## Begin INPUT DATA

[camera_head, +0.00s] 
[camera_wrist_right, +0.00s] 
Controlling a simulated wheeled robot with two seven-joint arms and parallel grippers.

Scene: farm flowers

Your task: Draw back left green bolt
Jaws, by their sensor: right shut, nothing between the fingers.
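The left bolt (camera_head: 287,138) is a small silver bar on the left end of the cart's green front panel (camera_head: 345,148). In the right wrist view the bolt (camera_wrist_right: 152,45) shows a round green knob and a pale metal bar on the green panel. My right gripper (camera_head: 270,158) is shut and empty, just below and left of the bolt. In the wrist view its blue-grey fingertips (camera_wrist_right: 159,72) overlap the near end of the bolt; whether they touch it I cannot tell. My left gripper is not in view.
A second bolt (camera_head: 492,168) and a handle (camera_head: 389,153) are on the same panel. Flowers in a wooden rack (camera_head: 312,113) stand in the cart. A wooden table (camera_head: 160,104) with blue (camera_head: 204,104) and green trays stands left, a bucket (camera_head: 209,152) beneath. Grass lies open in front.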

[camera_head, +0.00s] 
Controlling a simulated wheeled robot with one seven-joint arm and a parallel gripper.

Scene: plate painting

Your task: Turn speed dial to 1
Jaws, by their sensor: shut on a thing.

## End INPUT DATA

**WHAT THE TASK ASKS:** Only the lines from the one bearing "Controlling a simulated wheeled robot with two" through the one bearing "Your task: Draw back left green bolt" should be repeated, exactly as given.

**FULL SOLUTION:**
Controlling a simulated wheeled robot with two seven-joint arms and parallel grippers.

Scene: farm flowers

Your task: Draw back left green bolt

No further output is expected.